▶ **Directive**
Pull out every line below that holds the word "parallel".

(Extracted records)

[start]

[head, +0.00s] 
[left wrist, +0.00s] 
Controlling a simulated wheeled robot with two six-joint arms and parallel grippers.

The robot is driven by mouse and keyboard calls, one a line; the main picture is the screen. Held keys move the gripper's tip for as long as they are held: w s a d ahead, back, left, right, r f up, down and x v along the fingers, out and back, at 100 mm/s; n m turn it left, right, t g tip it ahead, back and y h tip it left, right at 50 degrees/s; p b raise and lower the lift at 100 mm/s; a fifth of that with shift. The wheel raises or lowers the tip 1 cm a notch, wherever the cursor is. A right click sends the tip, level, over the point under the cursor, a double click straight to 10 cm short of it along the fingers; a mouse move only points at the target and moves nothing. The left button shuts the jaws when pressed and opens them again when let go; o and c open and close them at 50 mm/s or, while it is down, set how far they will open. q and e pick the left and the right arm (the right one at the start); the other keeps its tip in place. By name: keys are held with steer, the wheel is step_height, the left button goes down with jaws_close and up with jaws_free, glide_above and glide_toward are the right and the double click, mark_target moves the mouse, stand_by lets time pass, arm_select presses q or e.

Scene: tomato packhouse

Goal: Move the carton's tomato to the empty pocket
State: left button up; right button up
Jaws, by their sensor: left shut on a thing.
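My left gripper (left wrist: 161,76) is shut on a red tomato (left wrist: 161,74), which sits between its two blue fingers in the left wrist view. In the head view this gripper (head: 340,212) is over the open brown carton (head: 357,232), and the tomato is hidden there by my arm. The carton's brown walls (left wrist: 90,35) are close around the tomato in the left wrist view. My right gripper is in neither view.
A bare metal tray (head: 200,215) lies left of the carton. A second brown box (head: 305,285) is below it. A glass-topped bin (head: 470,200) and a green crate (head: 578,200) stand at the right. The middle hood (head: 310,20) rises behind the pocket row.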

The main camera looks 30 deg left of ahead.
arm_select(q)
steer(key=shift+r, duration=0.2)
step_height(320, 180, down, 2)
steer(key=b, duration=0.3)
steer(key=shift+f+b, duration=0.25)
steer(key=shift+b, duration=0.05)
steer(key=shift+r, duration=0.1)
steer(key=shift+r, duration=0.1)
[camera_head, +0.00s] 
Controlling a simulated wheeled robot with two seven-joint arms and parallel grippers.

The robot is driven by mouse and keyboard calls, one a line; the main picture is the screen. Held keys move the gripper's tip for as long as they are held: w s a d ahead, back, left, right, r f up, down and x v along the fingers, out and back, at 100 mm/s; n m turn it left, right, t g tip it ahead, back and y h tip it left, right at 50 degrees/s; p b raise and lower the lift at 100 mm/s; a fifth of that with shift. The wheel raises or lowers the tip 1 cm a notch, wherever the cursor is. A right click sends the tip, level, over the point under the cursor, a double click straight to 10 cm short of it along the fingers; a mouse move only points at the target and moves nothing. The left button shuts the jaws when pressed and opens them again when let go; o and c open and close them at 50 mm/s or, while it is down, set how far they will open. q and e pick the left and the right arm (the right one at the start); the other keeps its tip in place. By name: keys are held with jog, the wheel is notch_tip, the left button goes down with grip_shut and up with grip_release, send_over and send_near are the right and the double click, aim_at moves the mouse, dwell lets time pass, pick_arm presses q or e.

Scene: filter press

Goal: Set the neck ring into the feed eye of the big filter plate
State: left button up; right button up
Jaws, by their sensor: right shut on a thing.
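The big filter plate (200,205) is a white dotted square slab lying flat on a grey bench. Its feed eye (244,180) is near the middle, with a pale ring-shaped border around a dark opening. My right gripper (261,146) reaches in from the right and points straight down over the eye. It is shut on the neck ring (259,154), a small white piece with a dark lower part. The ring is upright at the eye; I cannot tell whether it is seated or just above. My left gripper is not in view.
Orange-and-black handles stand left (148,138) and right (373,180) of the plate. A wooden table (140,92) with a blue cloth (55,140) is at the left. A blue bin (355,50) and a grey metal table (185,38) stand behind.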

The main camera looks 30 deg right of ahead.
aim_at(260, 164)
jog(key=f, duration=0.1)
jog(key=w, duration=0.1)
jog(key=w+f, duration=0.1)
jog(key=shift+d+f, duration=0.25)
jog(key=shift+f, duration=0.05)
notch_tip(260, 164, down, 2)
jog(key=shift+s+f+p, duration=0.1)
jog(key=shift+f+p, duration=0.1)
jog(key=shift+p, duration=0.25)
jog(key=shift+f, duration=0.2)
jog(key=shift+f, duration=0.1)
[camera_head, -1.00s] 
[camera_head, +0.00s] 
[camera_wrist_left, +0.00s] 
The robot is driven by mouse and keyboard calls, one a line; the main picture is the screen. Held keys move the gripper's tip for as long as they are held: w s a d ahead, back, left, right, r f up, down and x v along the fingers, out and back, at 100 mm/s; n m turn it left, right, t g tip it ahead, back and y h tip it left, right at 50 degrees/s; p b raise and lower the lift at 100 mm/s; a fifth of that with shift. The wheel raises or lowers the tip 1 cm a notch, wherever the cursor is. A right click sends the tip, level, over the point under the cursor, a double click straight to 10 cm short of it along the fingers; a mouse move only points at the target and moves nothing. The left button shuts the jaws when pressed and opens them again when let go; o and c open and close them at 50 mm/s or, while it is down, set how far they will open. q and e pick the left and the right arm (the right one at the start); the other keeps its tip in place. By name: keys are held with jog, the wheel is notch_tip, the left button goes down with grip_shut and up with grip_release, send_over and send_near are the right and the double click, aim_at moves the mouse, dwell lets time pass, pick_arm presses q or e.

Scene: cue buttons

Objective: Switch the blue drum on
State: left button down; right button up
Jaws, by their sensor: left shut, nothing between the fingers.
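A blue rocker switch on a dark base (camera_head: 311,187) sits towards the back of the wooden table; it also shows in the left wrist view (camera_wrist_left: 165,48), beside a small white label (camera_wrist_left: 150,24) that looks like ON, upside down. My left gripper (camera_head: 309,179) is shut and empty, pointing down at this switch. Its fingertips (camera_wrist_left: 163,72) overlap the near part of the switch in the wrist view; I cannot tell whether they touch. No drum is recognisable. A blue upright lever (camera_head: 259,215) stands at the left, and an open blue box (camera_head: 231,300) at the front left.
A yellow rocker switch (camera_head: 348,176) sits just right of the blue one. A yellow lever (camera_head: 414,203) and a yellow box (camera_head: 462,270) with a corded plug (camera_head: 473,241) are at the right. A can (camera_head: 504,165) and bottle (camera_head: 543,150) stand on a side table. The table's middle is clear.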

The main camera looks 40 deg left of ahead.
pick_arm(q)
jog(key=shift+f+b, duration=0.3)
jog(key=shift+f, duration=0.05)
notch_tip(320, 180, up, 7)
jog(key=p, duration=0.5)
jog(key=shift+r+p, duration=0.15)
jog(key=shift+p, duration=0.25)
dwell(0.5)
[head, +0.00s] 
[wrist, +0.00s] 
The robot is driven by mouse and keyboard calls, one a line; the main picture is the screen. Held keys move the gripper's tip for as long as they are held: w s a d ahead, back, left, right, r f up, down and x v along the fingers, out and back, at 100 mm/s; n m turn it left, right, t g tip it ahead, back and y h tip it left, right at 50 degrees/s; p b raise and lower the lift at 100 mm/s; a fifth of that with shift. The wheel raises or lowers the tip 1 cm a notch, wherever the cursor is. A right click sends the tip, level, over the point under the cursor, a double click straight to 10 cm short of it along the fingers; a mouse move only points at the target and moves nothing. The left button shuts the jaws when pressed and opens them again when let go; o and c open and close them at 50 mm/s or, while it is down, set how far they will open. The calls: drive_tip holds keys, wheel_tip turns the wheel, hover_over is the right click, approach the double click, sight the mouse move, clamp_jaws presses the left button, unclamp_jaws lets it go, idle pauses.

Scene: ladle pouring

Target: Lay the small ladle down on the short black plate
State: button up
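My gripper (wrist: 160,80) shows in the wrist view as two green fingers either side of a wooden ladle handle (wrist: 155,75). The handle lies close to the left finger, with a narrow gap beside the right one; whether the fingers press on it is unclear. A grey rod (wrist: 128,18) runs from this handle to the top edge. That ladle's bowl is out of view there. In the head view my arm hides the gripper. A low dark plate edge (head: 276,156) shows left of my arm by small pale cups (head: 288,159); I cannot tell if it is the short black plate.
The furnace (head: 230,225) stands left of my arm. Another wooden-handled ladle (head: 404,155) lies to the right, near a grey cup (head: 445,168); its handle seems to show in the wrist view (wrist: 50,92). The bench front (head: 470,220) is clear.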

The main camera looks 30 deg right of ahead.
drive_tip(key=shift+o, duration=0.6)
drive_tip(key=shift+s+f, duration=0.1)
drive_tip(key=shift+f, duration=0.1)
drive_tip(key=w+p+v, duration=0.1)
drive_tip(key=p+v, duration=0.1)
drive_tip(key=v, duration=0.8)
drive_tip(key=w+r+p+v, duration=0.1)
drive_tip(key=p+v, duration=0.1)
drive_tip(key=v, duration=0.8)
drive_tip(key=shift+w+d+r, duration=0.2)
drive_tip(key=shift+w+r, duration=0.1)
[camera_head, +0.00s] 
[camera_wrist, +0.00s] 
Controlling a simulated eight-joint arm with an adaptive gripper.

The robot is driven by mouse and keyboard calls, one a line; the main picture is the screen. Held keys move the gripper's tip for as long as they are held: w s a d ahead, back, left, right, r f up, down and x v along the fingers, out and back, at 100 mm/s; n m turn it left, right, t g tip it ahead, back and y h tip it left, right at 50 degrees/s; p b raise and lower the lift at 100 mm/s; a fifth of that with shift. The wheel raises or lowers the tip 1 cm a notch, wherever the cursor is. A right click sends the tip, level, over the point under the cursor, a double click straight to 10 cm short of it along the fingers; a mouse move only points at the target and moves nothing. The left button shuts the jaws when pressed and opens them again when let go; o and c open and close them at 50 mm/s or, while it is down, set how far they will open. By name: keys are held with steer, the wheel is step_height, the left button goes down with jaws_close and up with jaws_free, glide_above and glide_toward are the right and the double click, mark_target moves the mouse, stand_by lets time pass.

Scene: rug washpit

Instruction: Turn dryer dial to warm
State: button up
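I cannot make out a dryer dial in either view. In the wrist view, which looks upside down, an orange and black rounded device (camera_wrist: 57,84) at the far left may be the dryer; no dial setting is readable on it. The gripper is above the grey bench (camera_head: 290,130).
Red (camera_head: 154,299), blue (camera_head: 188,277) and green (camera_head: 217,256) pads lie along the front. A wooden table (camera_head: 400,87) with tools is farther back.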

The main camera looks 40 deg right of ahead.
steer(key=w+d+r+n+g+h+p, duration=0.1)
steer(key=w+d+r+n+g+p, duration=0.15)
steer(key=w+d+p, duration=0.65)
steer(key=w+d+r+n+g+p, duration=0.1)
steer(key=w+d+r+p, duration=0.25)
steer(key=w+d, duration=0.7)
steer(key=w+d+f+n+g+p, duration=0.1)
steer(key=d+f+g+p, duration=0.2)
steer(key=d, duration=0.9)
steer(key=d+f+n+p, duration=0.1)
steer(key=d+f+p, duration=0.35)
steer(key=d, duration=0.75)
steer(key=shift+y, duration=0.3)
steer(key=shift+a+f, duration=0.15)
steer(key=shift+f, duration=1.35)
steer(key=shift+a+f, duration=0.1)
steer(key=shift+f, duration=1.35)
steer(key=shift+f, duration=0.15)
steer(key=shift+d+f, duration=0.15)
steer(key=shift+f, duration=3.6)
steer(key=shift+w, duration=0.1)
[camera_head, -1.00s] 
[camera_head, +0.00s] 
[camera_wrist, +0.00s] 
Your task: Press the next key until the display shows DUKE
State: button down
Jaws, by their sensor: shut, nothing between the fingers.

[end]

▶ **Answer to this exercise**
Controlling a simulated wheeled robot with two six-joint arms and parallel grippers.
Controlling a simulated wheeled robot with two seven-joint arms and parallel grippers.

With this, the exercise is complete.